Exercise aim | Extract the listing below in full, unchanged.

= = =

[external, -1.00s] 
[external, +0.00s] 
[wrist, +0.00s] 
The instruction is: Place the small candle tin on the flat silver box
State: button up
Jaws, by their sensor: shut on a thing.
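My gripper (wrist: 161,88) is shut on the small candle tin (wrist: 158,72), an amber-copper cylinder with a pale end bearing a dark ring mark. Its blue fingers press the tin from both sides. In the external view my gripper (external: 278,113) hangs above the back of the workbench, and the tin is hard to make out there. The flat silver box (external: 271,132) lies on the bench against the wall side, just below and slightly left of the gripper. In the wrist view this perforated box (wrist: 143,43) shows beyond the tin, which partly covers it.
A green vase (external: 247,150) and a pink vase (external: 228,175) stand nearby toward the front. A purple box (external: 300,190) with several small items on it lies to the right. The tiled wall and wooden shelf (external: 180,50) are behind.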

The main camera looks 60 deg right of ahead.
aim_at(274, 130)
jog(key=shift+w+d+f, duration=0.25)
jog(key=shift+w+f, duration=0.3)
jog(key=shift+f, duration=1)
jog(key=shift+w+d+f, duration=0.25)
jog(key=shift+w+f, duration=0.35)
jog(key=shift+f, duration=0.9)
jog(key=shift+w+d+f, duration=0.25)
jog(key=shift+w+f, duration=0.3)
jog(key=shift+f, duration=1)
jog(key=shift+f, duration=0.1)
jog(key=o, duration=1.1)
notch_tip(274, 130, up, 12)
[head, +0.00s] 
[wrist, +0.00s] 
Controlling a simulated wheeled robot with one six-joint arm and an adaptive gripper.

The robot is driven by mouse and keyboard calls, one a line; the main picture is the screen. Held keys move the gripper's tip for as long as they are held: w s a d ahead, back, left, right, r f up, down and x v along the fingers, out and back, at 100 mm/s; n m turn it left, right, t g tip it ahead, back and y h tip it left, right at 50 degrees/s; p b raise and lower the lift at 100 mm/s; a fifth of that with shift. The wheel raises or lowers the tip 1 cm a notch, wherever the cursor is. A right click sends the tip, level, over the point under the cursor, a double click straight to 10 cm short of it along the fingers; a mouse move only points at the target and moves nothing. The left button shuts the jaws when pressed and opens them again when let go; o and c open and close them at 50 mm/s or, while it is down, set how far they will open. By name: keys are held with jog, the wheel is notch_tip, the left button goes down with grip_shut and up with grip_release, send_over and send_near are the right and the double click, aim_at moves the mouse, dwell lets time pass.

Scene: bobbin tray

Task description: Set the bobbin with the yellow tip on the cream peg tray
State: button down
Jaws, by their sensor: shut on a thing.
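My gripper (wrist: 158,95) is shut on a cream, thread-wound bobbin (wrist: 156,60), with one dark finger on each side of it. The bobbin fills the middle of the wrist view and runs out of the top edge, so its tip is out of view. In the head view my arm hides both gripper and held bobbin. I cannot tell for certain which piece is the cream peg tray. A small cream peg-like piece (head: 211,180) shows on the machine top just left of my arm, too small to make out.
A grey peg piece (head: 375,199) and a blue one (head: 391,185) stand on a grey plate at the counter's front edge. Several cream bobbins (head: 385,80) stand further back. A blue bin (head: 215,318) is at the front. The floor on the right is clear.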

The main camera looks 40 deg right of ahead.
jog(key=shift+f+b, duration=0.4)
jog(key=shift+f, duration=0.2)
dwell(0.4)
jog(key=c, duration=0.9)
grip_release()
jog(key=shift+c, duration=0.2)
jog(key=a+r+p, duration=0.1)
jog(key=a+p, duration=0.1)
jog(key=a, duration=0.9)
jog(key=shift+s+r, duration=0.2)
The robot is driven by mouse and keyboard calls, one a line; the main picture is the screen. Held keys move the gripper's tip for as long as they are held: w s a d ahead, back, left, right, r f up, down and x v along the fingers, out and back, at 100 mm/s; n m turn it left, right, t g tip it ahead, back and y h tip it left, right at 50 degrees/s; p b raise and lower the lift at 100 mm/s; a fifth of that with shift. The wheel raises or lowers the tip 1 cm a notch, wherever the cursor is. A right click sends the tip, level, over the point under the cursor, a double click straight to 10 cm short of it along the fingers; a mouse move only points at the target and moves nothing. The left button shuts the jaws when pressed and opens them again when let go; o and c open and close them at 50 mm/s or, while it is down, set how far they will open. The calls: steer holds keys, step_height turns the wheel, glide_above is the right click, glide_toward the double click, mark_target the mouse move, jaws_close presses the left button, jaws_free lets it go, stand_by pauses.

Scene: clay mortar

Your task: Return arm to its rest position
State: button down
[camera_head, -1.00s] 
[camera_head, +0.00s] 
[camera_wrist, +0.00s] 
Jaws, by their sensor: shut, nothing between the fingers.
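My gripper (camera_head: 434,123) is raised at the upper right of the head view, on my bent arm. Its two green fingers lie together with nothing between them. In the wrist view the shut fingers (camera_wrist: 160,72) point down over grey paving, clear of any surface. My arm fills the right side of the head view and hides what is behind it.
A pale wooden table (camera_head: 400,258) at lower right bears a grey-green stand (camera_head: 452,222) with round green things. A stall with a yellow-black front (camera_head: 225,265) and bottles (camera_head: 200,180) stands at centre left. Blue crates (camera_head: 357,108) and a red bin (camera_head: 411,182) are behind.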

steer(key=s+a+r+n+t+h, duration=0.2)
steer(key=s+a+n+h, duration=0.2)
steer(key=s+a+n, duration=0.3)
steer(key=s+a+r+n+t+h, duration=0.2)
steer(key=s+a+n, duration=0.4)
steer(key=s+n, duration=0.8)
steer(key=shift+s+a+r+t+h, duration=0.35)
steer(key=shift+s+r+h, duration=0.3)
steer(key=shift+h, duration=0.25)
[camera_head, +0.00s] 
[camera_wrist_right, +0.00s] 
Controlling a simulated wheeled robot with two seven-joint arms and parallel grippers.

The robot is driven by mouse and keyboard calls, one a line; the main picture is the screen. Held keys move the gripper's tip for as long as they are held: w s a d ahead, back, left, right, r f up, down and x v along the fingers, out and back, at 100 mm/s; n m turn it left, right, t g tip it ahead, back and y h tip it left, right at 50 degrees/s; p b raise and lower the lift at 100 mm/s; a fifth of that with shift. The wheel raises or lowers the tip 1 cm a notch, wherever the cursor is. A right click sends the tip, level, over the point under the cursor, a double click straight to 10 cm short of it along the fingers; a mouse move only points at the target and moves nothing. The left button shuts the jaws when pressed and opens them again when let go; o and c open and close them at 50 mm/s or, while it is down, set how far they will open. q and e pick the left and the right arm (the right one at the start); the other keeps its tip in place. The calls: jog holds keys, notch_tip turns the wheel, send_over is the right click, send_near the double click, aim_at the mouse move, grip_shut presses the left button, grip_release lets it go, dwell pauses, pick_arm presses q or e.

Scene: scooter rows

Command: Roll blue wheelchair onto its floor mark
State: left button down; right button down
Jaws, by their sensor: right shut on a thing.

= = =

Answer to this problem |
[external, -1.00s] 
[external, +0.00s] 
[wrist, +0.00s] 
The instruction is: Place the small candle tin on the flat silver box
State: button up
Jaws, by their sensor: shut on a thing.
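My gripper (wrist: 161,88) is shut on the small candle tin (wrist: 158,72), an amber-copper cylinder with a pale end bearing a dark ring mark. Its blue fingers press the tin from both sides. In the external view my gripper (external: 278,113) hangs above the back of the workbench, and the tin is hard to make out there. The flat silver box (external: 271,132) lies on the bench against the wall side, just below and slightly left of the gripper. In the wrist view this perforated box (wrist: 143,43) shows beyond the tin, which partly covers it.
A green vase (external: 247,150) and a pink vase (external: 228,175) stand nearby toward the front. A purple box (external: 300,190) with several small items on it lies to the right. The tiled wall and wooden shelf (external: 180,50) are behind.

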The main camera looks 60 deg right of ahead.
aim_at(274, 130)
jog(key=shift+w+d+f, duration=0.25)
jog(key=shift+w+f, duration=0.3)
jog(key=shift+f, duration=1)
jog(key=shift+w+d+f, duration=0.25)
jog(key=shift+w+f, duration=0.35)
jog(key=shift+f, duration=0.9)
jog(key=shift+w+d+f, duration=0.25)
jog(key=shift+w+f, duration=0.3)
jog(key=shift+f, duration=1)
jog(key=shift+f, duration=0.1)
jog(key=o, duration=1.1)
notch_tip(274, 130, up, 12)
[head, +0.00s] 
[wrist, +0.00s] 
Controlling a simulated wheeled robot with one six-joint arm and an adaptive gripper.

The robot is driven by mouse and keyboard calls, one a line; the main picture is the screen. Held keys move the gripper's tip for as long as they are held: w s a d ahead, back, left, right, r f up, down and x v along the fingers, out and back, at 100 mm/s; n m turn it left, right, t g tip it ahead, back and y h tip it left, right at 50 degrees/s; p b raise and lower the lift at 100 mm/s; a fifth of that with shift. The wheel raises or lowers the tip 1 cm a notch, wherever the cursor is. A right click sends the tip, level, over the point under the cursor, a double click straight to 10 cm short of it along the fingers; a mouse move only points at the target and moves nothing. The left button shuts the jaws when pressed and opens them again when let go; o and c open and close them at 50 mm/s or, while it is down, set how far they will open. By name: keys are held with jog, the wheel is notch_tip, the left button goes down with grip_shut and up with grip_release, send_over and send_near are the right and the double click, aim_at moves the mouse, dwell lets time pass.

Scene: bobbin tray

Task description: Set the bobbin with the yellow tip on the cream peg tray
State: button down
Jaws, by their sensor: shut on a thing.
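My gripper (wrist: 158,95) is shut on a cream, thread-wound bobbin (wrist: 156,60), with one dark finger on each side of it. The bobbin fills the middle of the wrist view and runs out of the top edge, so its tip is out of view. In the head view my arm hides both gripper and held bobbin. I cannot tell for certain which piece is the cream peg tray. A small cream peg-like piece (head: 211,180) shows on the machine top just left of my arm, too small to make out.
A grey peg piece (head: 375,199) and a blue one (head: 391,185) stand on a grey plate at the counter's front edge. Several cream bobbins (head: 385,80) stand further back. A blue bin (head: 215,318) is at the front. The floor on the right is clear.

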The main camera looks 40 deg right of ahead.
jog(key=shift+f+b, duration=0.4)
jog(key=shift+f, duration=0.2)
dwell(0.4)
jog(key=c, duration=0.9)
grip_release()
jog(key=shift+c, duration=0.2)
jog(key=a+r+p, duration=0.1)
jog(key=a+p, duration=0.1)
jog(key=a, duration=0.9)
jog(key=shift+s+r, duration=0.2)
The robot is driven by mouse and keyboard calls, one a line; the main picture is the screen. Held keys move the gripper's tip for as long as they are held: w s a d ahead, back, left, right, r f up, down and x v along the fingers, out and back, at 100 mm/s; n m turn it left, right, t g tip it ahead, back and y h tip it left, right at 50 degrees/s; p b raise and lower the lift at 100 mm/s; a fifth of that with shift. The wheel raises or lowers the tip 1 cm a notch, wherever the cursor is. A right click sends the tip, level, over the point under the cursor, a double click straight to 10 cm short of it along the fingers; a mouse move only points at the target and moves nothing. The left button shuts the jaws when pressed and opens them again when let go; o and c open and close them at 50 mm/s or, while it is down, set how far they will open. The calls: steer holds keys, step_height turns the wheel, glide_above is the right click, glide_toward the double click, mark_target the mouse move, jaws_close presses the left button, jaws_free lets it go, stand_by pauses.

Scene: clay mortar

Your task: Return arm to its rest position
State: button down
[camera_head, -1.00s] 
[camera_head, +0.00s] 
[camera_wrist, +0.00s] 
Jaws, by their sensor: shut, nothing between the fingers.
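My gripper (camera_head: 434,123) is raised at the upper right of the head view, on my bent arm. Its two green fingers lie together with nothing between them. In the wrist view the shut fingers (camera_wrist: 160,72) point down over grey paving, clear of any surface. My arm fills the right side of the head view and hides what is behind it.
A pale wooden table (camera_head: 400,258) at lower right bears a grey-green stand (camera_head: 452,222) with round green things. A stall with a yellow-black front (camera_head: 225,265) and bottles (camera_head: 200,180) stands at centre left. Blue crates (camera_head: 357,108) and a red bin (camera_head: 411,182) are behind.

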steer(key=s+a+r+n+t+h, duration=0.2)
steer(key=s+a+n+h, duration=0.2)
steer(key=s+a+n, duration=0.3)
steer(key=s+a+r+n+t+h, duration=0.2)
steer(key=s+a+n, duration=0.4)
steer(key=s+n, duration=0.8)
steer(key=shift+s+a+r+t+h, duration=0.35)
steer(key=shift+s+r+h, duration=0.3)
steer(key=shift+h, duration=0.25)
[camera_head, +0.00s] 
[camera_wrist_right, +0.00s] 
Controlling a simulated wheeled robot with two seven-joint arms and parallel grippers.

The robot is driven by mouse and keyboard calls, one a line; the main picture is the screen. Held keys move the gripper's tip for as long as they are held: w s a d ahead, back, left, right, r f up, down and x v along the fingers, out and back, at 100 mm/s; n m turn it left, right, t g tip it ahead, back and y h tip it left, right at 50 degrees/s; p b raise and lower the lift at 100 mm/s; a fifth of that with shift. The wheel raises or lowers the tip 1 cm a notch, wherever the cursor is. A right click sends the tip, level, over the point under the cursor, a double click straight to 10 cm short of it along the fingers; a mouse move only points at the target and moves nothing. The left button shuts the jaws when pressed and opens them again when let go; o and c open and close them at 50 mm/s or, while it is down, set how far they will open. q and e pick the left and the right arm (the right one at the start); the other keeps its tip in place. The calls: jog holds keys, notch_tip turns the wheel, send_over is the right click, send_near the double click, aim_at the mouse move, grip_shut presses the left button, grip_release lets it go, dwell pauses, pick_arm presses q or e.

Scene: scooter rows

Command: Roll blue wheelchair onto its floor mark
State: left button down; right button down
Jaws, by their sensor: right shut on a thing.

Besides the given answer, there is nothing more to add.